Anton Zuiker got a nice article (about blogging and the local blogging community) published in Raleigh News & Observer. The article is here and Anton's personal version can be found here. Smartly, the article contains the URL of Blogtogether, so perhaps people will see it and register for the Science Blogging Conference or show up at the next meetup.

Oh, while there, you can also see two additional pictures of me from ConvergeSouth that Anton took - one with Elizabeth Edwards and the other with Maryam Scoble.

Addendum: Since I did not get my hardcopy of N&O (yet, I will soon), I did not know that there are several more articles on blogging there today. Abel links to them and comments.

Update: Paul Jones adds some thoughts (and useful links that N&O failed to provide), including more ammunition for my excuse not to have seen other peoples' articles, including an article by another friend - Ruby Sienreich - who I would have linked immediately if only I have known. It took going out and getting a hardcopy to see she was in there!

Also interesting is the choice of blogs they chose to highlight - focusing on blogs with a distinctly local flavor, covering local issues (politics, environment, etc.). No mention of the best local aggregator!? I do not want to put down those blogs - they are all excellent and worth checking out even if you are not residing in the Triangle - but it is interesting they did not mention the area's most popular blogs, i.e., popular outside the Triangle, nationally, perhaps internationally. So, I visited the Sitemeters of several local blogs I suspect have a large readership and this is what I found (average daily visits in parantheses):

Panda's Thumb 5,387
Pam's House Blend 3,649
Is That Legal 808
Silflay Hraka 727
A Blog Around The Clock 715 (and this is my all-time low since moving to Seed's Scienceblogs - it is usually 800-1200)
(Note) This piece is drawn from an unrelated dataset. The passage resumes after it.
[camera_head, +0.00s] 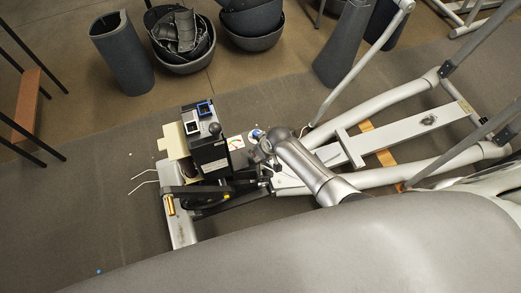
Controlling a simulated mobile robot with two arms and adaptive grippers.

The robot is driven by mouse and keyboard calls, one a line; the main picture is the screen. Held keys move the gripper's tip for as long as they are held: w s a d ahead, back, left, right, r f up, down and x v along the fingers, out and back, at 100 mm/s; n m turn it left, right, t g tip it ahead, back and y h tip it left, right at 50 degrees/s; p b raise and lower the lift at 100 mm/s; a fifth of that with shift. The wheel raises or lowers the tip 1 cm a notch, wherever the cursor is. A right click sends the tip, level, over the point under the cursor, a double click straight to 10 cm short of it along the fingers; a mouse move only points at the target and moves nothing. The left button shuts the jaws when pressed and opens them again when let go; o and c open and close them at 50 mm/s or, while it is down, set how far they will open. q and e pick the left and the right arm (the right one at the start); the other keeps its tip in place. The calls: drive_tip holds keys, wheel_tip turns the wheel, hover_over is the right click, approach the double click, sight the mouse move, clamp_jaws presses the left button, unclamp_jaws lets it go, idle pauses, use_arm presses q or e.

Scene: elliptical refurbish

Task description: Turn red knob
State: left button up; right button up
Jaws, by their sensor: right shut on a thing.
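My right gripper (262,152) reaches in from the lower right to the front mechanism of the elliptical frame (390,133). It is shut on a small part there, by its place likely the red knob, but my fingers and wrist hide it and no red knob shows clearly. A black box (209,153) with a dark round top sits just left of the gripper. A small white plate with coloured marks (236,143) lies between the box and the gripper. A blue round part (256,133) shows just above the gripper. My left gripper is not in view.
A grey bucket of scrap parts (181,40), a grey tube (122,52) and a grey cone (342,45) stand along the back. Black-legged stools (27,104) are at the left. Frame bars cross the right side. The mat left of the mechanism is mostly clear.

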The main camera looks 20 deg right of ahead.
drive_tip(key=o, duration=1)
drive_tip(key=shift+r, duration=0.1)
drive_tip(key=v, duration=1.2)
Anyone else in the area who has big traffic that I may have missed?

More like this

Good points, Bora! I responded on my blog but I'll repeat the relevant part:

You're probably correct if you look at blogs by daily traffic. And it certainly would have helped to elevate the stature of bloggers by noting what large and devoted followings they have around the world.

I could argue that they chose blogs that are more influential locally, but the simple fact is that the N&O knows very little about blogs and blogging (despite meekly attempting to do it for the past year). As I said at the very top of this post, they have stuck a naive toe in the fray without seeming to have any context on the vast discussion that has been going on for years.